■ **To do**:
Print the first line of the material below and each line after it, exactly as written, ending with the line that contains "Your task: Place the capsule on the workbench".

★ ★ ★ ★

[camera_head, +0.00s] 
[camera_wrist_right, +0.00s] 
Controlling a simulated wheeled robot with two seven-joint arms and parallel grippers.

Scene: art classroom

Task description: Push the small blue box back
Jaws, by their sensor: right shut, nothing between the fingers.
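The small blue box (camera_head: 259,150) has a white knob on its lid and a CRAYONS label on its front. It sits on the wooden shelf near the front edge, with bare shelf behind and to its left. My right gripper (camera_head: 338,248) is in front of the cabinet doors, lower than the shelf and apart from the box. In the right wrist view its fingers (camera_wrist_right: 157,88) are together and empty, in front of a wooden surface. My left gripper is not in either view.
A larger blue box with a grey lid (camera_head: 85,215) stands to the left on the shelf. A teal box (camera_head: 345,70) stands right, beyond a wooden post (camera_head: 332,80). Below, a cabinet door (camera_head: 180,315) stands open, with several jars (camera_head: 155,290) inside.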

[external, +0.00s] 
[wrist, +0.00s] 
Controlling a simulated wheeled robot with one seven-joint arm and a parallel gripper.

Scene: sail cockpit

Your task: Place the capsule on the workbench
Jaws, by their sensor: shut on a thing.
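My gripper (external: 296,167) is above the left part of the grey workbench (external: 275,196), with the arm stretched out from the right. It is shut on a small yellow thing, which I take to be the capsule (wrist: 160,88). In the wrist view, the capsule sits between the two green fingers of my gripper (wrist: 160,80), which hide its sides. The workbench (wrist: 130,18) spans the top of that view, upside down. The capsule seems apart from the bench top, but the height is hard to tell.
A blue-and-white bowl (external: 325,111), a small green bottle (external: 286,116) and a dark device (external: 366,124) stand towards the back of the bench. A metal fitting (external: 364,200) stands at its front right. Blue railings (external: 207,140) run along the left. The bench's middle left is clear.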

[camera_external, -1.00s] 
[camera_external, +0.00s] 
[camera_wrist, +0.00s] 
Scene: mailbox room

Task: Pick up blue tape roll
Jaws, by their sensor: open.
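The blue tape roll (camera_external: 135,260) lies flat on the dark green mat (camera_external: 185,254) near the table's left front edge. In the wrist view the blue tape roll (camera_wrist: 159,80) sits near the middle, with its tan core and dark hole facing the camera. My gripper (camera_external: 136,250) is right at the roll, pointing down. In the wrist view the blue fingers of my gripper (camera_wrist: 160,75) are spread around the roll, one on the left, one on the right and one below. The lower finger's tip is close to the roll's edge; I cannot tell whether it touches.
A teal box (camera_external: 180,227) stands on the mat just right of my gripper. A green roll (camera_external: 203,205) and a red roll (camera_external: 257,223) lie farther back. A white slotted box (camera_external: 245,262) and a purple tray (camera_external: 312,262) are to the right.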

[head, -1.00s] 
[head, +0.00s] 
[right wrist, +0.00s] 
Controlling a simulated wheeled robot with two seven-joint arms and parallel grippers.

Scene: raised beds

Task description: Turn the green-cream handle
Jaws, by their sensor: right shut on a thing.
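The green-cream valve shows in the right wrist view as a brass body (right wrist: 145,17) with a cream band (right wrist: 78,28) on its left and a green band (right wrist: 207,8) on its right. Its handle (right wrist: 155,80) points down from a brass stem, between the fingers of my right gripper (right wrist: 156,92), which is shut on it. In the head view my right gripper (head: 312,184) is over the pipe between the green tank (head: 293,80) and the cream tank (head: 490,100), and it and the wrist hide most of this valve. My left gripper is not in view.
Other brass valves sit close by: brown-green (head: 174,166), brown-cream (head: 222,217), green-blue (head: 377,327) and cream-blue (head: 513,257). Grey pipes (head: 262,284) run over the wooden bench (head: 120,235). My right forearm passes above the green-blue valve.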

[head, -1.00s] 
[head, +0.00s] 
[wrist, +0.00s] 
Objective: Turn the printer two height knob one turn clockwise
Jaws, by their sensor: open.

★ ★ ★ ★

■ **Response**:
[camera_head, +0.00s] 
[camera_wrist_right, +0.00s] 
Controlling a simulated wheeled robot with two seven-joint arms and parallel grippers.

Scene: art classroom

Task description: Push the small blue box back
Jaws, by their sensor: right shut, nothing between the fingers.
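The small blue box (camera_head: 259,150) has a white knob on its lid and a CRAYONS label on its front. It sits on the wooden shelf near the front edge, with bare shelf behind and to its left. My right gripper (camera_head: 338,248) is in front of the cabinet doors, lower than the shelf and apart from the box. In the right wrist view its fingers (camera_wrist_right: 157,88) are together and empty, in front of a wooden surface. My left gripper is not in either view.
A larger blue box with a grey lid (camera_head: 85,215) stands to the left on the shelf. A teal box (camera_head: 345,70) stands right, beyond a wooden post (camera_head: 332,80). Below, a cabinet door (camera_head: 180,315) stands open, with several jars (camera_head: 155,290) inside.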

[external, +0.00s] 
[wrist, +0.00s] 
Controlling a simulated wheeled robot with one seven-joint arm and a parallel gripper.

Scene: sail cockpit

Your task: Place the capsule on the workbench

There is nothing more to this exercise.